-- START --

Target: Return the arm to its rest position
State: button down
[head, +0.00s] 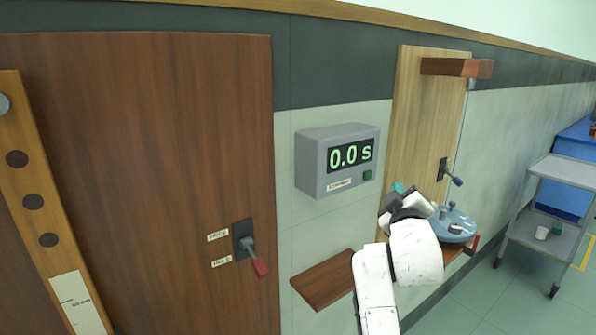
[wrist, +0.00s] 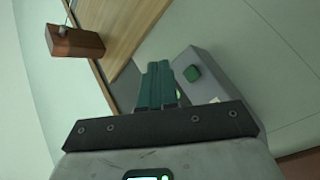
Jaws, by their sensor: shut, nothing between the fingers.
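My white arm reaches up from the bottom of the head view, in front of the wall. My gripper (head: 399,187) is at its end, below and right of the grey timer box, with a teal fingertip showing. In the wrist view my gripper (wrist: 158,68) shows its two teal fingers shut together with nothing between them. The fingers point toward the wall, beside the timer box and its green button (wrist: 192,73). I cannot tell from these views how far they are from the wall.
The grey timer box (head: 312,162) reads 0.0 s. A wooden shelf (head: 325,280) juts out below it. A lever with a red tip (head: 260,268) is on the dark wooden panel at left. A blue round device (head: 455,226) sits right of my arm. A grey cart (head: 562,172) stands far right.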

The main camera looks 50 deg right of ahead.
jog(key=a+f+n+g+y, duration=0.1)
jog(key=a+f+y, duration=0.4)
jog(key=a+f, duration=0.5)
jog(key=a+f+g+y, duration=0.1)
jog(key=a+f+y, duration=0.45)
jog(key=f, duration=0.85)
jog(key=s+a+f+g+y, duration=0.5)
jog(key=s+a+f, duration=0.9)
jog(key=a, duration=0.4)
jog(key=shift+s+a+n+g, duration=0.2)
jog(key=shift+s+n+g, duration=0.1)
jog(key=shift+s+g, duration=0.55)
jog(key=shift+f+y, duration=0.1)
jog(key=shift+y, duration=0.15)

-- END --

## Exercise prompt
Output the line containing "State: button down" and each line after it, through the end of the material, exactly as given. No pictures belong in the output.

## Final result
State: button down
[head, +0.00s] 
[wrist, +0.00s] 
Jaws, by their sensor: shut, nothing between the fingers.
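My white arm reaches up from the bottom of the head view, in front of the wall. My gripper (head: 399,187) is at its end, below and right of the grey timer box, with a teal fingertip showing. In the wrist view my gripper (wrist: 158,68) shows its two teal fingers shut together with nothing between them. The fingers point toward the wall, beside the timer box and its green button (wrist: 192,73). I cannot tell from these views how far they are from the wall.
The grey timer box (head: 312,162) reads 0.0 s. A wooden shelf (head: 325,280) juts out below it. A lever with a red tip (head: 260,268) is on the dark wooden panel at left. A blue round device (head: 455,226) sits right of my arm. A grey cart (head: 562,172) stands far right.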

The main camera looks 50 deg right of ahead.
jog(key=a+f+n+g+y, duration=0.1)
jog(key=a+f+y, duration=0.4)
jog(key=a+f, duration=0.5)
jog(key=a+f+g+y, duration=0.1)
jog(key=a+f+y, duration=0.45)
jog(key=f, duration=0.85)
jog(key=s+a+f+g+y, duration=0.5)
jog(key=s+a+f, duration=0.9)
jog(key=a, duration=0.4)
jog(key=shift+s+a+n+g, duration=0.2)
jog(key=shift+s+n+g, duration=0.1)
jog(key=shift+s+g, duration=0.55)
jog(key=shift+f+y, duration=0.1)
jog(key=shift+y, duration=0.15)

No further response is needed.